Short task: Wherever the string "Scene" appears in the listing, copy that line.

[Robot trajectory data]
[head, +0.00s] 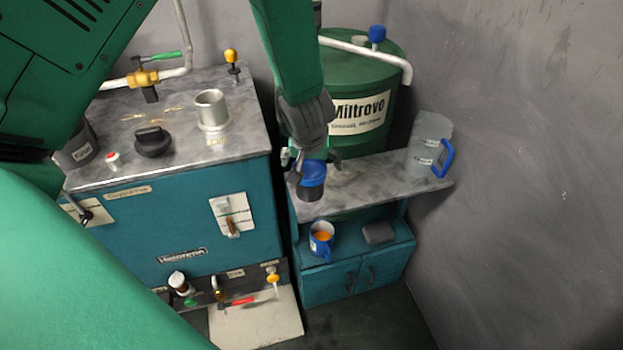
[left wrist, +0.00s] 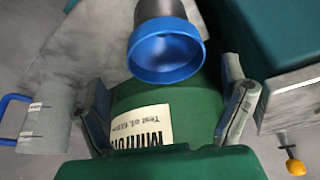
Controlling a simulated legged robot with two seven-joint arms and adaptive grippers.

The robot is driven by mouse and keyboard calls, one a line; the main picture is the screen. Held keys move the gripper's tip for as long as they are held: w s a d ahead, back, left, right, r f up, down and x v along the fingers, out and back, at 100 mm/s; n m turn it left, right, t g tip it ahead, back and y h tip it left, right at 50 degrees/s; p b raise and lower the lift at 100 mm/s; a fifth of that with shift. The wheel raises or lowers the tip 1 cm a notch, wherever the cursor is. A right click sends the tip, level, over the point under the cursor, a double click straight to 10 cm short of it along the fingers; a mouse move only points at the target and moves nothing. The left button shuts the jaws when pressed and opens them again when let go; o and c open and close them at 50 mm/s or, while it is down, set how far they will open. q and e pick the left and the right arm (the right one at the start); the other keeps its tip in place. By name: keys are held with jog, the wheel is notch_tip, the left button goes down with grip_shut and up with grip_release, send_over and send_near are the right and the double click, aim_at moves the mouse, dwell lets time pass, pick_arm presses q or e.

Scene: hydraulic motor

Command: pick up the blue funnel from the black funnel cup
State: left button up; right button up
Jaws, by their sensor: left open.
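The blue funnel (head: 313,173) sits in the dark funnel cup (head: 307,192), by the front left edge of the grey counter in the head view. In the left wrist view the funnel's round blue rim (left wrist: 166,76) faces the camera at the top centre, with the dark cup (left wrist: 160,8) behind it. My left gripper (head: 311,156) is right above the funnel. In the left wrist view its two fingers (left wrist: 166,95) are spread wide and nothing is held between them. Whether a finger touches the funnel cannot be told. My right gripper is not in view.
A green drum (head: 392,72) stands behind the counter (head: 375,178). A clear jug with a blue handle (head: 428,142) stands at the counter's right end. The teal machine (head: 165,235) is to the left.

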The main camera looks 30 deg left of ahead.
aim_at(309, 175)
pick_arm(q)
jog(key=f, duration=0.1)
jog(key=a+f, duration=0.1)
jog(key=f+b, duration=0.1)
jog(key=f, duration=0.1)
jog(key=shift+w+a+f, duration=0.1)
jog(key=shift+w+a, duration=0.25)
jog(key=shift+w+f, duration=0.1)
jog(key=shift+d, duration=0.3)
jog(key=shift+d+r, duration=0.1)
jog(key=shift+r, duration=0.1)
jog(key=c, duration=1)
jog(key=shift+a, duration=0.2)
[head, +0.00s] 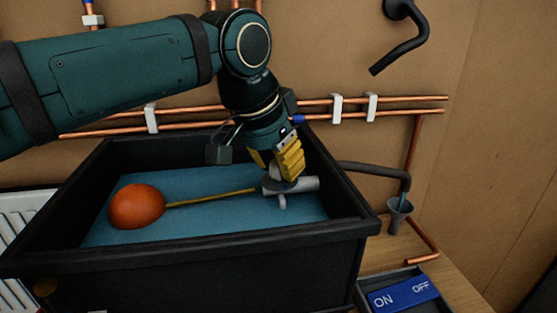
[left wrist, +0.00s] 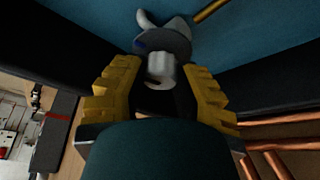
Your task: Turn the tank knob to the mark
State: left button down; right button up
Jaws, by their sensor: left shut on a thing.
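The black tank (head: 215,238) holds blue water. An orange ball float (head: 137,207) on a thin brass rod (head: 212,198) leads to a grey valve (head: 303,184) inside the tank's right end. My left gripper (head: 287,170), with yellow ribbed fingers, reaches down onto the valve from above. In the left wrist view, the fingers stand on both sides of a light grey round piece, the tank knob (left wrist: 162,72). The fingers hide most of the knob in the head view.
Copper pipes (head: 390,113) run along the wall behind the tank. A dark pipe (head: 372,169) leaves on the right above a small funnel (head: 398,210). A blue ON/OFF plate (head: 403,294) sits at lower right. A black bent spout (head: 405,45) hangs on the wall.

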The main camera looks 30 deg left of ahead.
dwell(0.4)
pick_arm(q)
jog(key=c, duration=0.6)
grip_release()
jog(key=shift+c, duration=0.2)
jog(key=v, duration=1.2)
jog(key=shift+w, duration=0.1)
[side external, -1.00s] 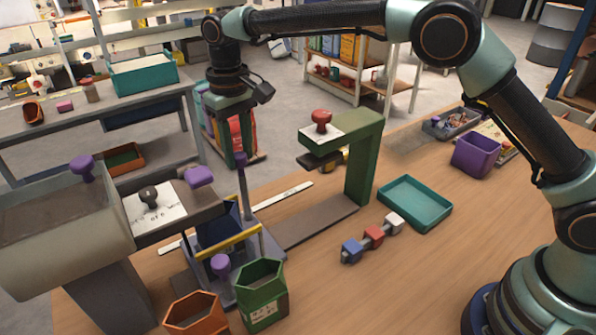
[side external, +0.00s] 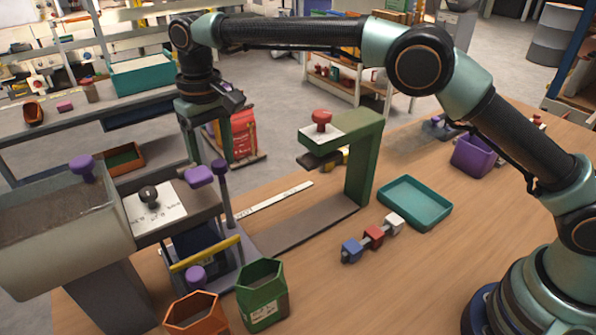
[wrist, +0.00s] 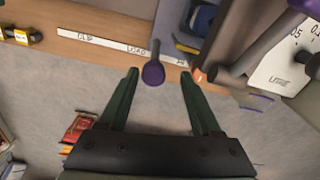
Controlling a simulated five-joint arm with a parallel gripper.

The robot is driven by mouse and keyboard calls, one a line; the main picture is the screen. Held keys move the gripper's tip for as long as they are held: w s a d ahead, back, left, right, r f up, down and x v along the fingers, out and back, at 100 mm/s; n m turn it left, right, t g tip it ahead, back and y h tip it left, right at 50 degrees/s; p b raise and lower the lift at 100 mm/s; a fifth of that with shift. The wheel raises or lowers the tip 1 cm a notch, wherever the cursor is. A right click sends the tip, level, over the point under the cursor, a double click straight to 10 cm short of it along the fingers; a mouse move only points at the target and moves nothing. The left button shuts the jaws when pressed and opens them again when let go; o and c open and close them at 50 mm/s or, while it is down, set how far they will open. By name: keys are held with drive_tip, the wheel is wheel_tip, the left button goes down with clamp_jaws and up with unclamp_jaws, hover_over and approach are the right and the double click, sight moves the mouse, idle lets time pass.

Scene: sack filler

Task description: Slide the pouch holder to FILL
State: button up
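The pouch holder is a grey carriage with a yellow bar (side external: 205,254) and a dark blue pouch (side external: 197,236) behind it. It stands partly under the filler's spout at the left. A post with a purple knob (side external: 219,167) rises from its far side. In the wrist view this knob (wrist: 153,73) lies between my fingertips, with gaps on both sides. My gripper (wrist: 159,73) is open and points down; it also shows in the side view (side external: 209,160). The white label strip (wrist: 120,47) reads CLIP and LOAD; its further end is partly hidden by the holder.
The hopper (side external: 60,225) and a dial plate (side external: 165,208) stand left. A purple slide knob (side external: 200,177) is close to my gripper. A green press (side external: 362,165) stands right. Green (side external: 262,300) and orange (side external: 195,318) bins stand in front. A teal tray (side external: 414,203) lies right.

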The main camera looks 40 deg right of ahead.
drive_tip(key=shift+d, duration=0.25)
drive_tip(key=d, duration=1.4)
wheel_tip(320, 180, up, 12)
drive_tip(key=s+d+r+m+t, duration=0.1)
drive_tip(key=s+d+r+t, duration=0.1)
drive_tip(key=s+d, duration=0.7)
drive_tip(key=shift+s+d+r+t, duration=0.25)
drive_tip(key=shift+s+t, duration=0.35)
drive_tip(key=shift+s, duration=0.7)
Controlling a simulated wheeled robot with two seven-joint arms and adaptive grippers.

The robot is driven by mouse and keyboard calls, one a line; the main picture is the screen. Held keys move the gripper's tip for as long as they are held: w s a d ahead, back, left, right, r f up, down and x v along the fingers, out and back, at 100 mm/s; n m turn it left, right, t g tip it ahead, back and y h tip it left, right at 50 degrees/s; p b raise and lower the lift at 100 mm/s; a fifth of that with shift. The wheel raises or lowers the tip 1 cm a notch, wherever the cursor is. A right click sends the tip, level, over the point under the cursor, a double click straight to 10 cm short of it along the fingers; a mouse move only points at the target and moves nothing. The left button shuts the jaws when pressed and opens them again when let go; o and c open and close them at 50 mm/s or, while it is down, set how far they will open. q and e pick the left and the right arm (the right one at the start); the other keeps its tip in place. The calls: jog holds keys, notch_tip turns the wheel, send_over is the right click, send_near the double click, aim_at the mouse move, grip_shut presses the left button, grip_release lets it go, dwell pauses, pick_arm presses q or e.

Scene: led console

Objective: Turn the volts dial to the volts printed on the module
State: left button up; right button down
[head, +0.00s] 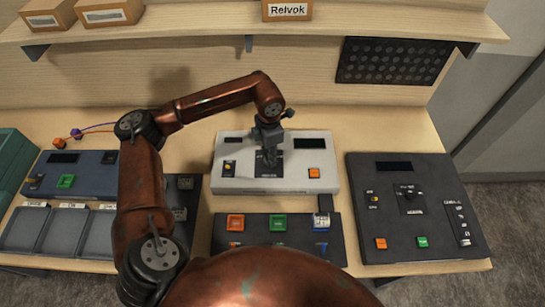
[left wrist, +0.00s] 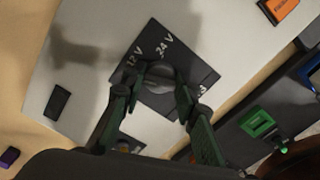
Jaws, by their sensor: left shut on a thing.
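The white console (head: 230,150) stands in the middle of the bench. My left gripper (head: 268,157) reaches down onto its black dial plate and hides most of it. In the left wrist view, the round grey volts dial (left wrist: 160,77) sits on the black plate (left wrist: 192,68). Labels reading 12 V and 24 V show at its left and upper side; a third, at the right, is partly hidden. My left gripper (left wrist: 158,100) is shut on the dial. I cannot tell which label the dial points at. I cannot read any volts printed on a module. My right gripper is out of view.
A dark panel (head: 258,251) with orange, green and blue parts lies in front. A dark console (head: 385,222) stands at the right, a blue-grey one (head: 92,172) at the left above grey trays (head: 62,231). A shelf (head: 200,27) with boxes hangs above.

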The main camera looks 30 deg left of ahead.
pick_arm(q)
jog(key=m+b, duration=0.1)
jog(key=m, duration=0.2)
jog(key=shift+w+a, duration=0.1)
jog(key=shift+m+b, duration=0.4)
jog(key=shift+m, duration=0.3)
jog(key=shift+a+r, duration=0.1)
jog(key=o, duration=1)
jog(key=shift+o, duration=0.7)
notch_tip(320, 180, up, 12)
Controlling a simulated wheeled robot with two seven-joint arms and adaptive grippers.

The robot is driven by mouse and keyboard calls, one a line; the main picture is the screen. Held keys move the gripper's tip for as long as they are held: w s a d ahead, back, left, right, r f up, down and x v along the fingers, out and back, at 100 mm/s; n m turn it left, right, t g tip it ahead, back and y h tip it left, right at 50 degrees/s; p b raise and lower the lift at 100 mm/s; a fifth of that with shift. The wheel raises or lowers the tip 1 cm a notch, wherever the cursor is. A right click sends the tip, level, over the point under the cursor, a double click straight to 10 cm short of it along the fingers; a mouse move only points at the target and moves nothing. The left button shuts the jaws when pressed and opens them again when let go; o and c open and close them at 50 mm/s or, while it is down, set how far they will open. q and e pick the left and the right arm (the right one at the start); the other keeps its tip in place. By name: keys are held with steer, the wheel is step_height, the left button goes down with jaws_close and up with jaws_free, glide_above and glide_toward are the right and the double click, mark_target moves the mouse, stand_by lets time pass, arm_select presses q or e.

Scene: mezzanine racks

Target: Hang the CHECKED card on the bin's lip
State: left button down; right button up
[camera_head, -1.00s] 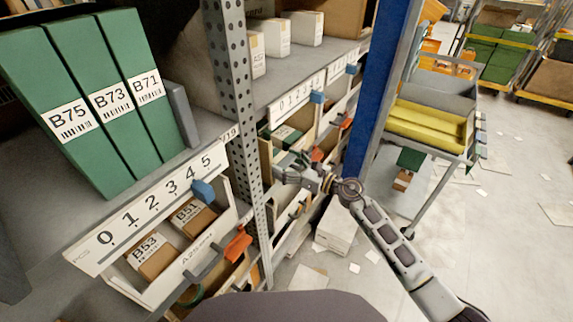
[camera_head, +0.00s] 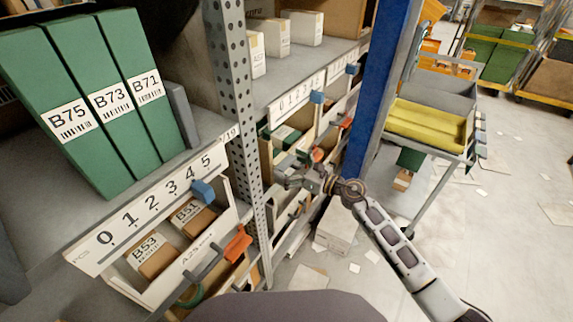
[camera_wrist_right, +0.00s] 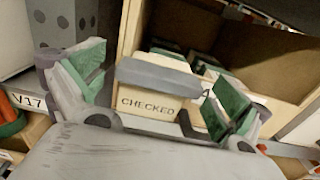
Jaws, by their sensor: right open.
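The CHECKED card (camera_wrist_right: 146,104) is a pale card with black letters and a grey bar along its top. In the right wrist view it stands face-on at the front of an open bin (camera_wrist_right: 272,68) with brown inner walls. I cannot tell exactly how its bar sits on the lip. My right gripper (camera_wrist_right: 165,84) is open, its green-padded fingers on either side of the card, with gaps visible. In the head view the right gripper (camera_head: 284,174) is at the bin front beyond the perforated post. The card cannot be made out there. My left gripper is out of view.
A perforated grey post (camera_head: 236,110) and a blue upright (camera_head: 378,90) flank the right arm's reach. Green boxes (camera_head: 105,95) stand on the near shelf, above a bin of labelled cartons (camera_head: 155,255). A trolley with a yellow tray (camera_head: 425,125) stands right. Papers litter the floor.

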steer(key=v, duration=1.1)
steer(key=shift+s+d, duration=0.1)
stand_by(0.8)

Right answer:
Scene: hydraulic motor
Scene: sack filler
Scene: led console
Scene: mezzanine racks

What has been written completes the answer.